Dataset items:
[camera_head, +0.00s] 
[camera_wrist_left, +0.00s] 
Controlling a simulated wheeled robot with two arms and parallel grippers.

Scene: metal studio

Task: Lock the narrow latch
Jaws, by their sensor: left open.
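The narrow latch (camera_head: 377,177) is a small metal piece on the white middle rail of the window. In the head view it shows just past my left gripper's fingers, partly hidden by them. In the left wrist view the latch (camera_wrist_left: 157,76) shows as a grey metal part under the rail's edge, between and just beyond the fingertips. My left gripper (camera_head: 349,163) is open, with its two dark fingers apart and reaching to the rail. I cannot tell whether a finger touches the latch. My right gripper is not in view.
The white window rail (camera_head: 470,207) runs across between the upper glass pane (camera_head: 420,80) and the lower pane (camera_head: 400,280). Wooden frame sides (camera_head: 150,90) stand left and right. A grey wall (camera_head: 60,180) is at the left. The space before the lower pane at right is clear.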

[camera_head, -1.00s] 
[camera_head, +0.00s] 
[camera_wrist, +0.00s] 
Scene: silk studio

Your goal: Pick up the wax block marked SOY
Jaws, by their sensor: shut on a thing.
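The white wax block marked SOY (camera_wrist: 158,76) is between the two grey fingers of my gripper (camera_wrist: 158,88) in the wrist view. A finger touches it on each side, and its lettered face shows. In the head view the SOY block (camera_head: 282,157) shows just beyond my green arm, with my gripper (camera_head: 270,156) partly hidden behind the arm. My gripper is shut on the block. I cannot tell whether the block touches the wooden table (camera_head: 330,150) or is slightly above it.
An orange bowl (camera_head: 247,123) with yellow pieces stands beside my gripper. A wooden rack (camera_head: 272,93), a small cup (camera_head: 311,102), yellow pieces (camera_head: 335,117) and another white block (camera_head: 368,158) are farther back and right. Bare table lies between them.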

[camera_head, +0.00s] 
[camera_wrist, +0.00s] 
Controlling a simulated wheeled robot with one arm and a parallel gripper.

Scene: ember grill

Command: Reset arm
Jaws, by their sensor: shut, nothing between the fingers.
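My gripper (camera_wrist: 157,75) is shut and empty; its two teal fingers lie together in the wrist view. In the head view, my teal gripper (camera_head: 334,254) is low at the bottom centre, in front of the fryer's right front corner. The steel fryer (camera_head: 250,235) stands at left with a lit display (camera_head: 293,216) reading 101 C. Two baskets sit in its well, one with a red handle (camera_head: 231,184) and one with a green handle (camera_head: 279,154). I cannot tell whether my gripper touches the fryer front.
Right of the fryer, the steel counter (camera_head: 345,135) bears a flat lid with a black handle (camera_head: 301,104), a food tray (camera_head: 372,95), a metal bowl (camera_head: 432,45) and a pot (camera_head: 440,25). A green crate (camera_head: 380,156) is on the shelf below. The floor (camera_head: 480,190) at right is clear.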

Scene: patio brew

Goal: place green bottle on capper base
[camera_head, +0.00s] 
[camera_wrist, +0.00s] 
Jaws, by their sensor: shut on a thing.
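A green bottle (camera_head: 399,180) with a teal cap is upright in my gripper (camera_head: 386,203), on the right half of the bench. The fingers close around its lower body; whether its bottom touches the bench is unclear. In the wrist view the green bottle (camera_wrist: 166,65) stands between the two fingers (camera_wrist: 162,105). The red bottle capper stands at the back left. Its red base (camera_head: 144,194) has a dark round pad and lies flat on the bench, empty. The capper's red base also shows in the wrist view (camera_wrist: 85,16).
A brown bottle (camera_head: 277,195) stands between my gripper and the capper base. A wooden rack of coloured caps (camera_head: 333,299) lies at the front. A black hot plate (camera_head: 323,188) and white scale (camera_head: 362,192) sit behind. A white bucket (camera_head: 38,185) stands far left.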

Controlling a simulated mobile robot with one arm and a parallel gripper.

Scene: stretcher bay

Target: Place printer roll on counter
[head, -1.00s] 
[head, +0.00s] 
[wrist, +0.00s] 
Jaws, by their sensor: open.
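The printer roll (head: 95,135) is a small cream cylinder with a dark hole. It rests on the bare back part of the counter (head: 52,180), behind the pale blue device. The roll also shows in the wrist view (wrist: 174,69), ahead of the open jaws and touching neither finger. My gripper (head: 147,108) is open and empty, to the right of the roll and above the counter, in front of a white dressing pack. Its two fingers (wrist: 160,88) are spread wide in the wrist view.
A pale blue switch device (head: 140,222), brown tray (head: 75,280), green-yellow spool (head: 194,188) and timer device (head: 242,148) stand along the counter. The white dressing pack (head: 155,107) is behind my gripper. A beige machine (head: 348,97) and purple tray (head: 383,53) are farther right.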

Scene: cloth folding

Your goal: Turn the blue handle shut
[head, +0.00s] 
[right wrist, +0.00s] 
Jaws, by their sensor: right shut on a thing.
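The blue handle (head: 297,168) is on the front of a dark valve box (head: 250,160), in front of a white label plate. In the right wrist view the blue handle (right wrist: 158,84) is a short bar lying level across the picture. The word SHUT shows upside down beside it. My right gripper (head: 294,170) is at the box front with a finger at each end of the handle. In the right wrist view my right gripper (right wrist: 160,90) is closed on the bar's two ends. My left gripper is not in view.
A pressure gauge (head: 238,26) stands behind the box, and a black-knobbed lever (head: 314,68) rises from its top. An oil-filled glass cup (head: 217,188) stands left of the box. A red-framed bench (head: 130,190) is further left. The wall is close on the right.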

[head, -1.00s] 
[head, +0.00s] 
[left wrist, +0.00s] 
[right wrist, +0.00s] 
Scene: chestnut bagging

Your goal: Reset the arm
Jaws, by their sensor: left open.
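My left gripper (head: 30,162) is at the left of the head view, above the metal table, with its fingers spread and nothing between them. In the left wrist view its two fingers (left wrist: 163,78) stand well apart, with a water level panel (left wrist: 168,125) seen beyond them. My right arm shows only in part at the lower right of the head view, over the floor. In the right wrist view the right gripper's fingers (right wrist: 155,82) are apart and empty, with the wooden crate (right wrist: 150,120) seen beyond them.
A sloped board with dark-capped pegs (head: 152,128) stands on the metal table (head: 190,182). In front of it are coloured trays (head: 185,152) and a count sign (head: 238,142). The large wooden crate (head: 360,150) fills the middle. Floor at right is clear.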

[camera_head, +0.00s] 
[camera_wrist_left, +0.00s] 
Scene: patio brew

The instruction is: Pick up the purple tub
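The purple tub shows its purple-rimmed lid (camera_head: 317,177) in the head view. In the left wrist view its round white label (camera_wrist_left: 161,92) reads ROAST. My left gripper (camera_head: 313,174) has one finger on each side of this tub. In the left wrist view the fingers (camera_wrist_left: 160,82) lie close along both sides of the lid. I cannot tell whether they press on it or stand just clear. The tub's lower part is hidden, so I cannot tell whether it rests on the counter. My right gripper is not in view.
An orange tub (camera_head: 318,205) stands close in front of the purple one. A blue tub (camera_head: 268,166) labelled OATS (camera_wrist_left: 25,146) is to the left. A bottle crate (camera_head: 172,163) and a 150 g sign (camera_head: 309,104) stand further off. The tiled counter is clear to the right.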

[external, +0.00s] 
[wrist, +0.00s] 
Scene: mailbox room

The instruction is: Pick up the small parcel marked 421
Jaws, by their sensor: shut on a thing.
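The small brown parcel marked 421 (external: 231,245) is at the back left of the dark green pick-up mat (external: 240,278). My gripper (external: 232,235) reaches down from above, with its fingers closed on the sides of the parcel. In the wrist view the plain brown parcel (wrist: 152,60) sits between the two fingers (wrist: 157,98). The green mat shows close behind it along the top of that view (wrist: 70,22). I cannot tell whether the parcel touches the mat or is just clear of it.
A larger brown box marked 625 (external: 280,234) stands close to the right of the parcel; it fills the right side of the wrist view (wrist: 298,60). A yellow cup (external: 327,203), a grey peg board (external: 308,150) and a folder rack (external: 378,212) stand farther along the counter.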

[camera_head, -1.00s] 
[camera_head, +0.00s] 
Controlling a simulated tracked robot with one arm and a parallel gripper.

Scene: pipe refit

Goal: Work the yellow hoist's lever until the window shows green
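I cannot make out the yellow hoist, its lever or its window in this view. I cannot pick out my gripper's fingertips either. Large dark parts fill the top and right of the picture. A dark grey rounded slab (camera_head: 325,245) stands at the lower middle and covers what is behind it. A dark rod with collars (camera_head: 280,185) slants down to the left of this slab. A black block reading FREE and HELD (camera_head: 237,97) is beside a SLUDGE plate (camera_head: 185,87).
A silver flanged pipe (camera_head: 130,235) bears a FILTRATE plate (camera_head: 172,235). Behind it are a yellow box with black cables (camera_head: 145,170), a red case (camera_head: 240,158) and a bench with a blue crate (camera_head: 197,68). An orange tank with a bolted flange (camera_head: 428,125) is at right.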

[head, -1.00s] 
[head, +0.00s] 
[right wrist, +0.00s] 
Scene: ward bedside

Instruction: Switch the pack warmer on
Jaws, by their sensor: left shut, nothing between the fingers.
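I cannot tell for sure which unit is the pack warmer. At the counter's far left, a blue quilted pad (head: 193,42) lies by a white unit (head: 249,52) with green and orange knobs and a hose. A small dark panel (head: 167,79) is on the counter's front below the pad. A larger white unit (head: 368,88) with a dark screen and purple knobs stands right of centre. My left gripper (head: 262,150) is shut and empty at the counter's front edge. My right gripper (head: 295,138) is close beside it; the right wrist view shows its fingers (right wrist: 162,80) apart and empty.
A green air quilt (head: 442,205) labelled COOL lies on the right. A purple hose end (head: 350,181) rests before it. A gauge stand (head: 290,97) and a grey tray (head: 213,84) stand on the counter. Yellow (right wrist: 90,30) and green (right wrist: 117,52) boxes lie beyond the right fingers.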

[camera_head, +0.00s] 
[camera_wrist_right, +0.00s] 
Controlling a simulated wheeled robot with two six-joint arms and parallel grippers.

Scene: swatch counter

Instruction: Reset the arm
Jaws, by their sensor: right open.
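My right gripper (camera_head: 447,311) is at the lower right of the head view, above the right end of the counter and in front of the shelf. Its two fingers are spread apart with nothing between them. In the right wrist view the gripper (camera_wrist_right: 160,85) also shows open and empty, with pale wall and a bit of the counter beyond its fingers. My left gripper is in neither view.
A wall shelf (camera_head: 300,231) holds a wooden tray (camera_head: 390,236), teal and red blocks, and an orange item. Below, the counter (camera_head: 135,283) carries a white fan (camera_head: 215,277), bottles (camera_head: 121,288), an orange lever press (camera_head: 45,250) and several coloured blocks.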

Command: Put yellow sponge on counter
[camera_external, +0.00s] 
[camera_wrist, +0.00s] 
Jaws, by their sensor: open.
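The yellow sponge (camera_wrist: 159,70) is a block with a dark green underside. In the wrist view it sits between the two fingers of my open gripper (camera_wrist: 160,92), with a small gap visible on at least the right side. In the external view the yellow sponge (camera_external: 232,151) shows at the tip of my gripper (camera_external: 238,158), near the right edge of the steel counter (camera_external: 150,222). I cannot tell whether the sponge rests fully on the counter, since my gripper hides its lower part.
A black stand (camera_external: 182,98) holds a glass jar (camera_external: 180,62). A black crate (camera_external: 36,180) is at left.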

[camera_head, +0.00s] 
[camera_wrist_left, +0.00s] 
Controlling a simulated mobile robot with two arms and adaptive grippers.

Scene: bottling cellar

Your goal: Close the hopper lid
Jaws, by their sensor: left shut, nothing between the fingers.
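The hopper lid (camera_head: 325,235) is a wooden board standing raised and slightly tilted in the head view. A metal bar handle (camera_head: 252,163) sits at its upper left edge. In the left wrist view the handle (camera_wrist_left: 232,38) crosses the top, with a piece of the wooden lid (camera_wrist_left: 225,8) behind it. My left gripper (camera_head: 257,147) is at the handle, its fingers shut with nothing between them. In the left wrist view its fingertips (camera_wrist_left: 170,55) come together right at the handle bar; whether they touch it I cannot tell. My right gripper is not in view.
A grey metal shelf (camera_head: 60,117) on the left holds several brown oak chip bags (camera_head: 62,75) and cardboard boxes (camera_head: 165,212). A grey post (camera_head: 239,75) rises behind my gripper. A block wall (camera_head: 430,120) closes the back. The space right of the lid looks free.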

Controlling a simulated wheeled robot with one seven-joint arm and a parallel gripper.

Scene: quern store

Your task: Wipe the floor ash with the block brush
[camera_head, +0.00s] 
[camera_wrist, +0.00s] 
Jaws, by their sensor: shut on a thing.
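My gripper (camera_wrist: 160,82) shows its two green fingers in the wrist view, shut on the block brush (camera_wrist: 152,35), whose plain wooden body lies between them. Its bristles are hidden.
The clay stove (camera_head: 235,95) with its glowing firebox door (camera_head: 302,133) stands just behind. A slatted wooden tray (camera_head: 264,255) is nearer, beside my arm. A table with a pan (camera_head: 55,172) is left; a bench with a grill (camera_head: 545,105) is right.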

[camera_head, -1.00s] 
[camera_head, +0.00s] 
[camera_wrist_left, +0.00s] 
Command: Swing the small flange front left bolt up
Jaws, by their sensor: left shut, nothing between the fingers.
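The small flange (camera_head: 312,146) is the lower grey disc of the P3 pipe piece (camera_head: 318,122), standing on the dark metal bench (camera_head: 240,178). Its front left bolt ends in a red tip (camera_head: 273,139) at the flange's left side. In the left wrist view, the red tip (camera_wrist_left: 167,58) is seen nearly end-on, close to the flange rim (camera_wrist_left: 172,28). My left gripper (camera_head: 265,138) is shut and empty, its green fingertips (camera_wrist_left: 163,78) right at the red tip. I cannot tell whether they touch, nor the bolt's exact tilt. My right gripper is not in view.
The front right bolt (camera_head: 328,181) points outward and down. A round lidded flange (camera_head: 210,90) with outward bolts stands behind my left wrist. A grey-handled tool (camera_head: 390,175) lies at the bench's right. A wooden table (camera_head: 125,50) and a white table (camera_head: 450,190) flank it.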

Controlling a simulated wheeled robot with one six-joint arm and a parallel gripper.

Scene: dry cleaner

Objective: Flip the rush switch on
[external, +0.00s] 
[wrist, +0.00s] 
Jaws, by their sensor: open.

Task details | Give back, exactly as written, each line from the one that contains "Controlling a simulated mobile robot with one" through the one that contains "Your goal: Reset the arm".

Answer to the problem |
Controlling a simulated mobile robot with one arm and a parallel gripper.

Scene: stretcher bay

Target: Place printer roll on counter
[head, -1.00s] 
[head, +0.00s] 
[wrist, +0.00s] 
Jaws, by their sensor: open.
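The printer roll (head: 95,135) is a small cream cylinder with a dark hole. It rests on the bare back part of the counter (head: 52,180), behind the pale blue device. The roll also shows in the wrist view (wrist: 174,69), ahead of the open jaws and touching neither finger. My gripper (head: 147,108) is open and empty, to the right of the roll and above the counter, in front of a white dressing pack. Its two fingers (wrist: 160,88) are spread wide in the wrist view.
A pale blue switch device (head: 140,222), brown tray (head: 75,280), green-yellow spool (head: 194,188) and timer device (head: 242,148) stand along the counter. The white dressing pack (head: 155,107) is behind my gripper. A beige machine (head: 348,97) and purple tray (head: 383,53) are farther right.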

Scene: cloth folding

Your goal: Turn the blue handle shut
[head, +0.00s] 
[right wrist, +0.00s] 
Jaws, by their sensor: right shut on a thing.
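The blue handle (head: 297,168) is on the front of a dark valve box (head: 250,160), in front of a white label plate. In the right wrist view the blue handle (right wrist: 158,84) is a short bar lying level across the picture. The word SHUT shows upside down beside it. My right gripper (head: 294,170) is at the box front with a finger at each end of the handle. In the right wrist view my right gripper (right wrist: 160,90) is closed on the bar's two ends. My left gripper is not in view.
A pressure gauge (head: 238,26) stands behind the box, and a black-knobbed lever (head: 314,68) rises from its top. An oil-filled glass cup (head: 217,188) stands left of the box. A red-framed bench (head: 130,190) is further left. The wall is close on the right.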

[head, -1.00s] 
[head, +0.00s] 
[left wrist, +0.00s] 
[right wrist, +0.00s] 
Scene: chestnut bagging

Your goal: Reset the arm

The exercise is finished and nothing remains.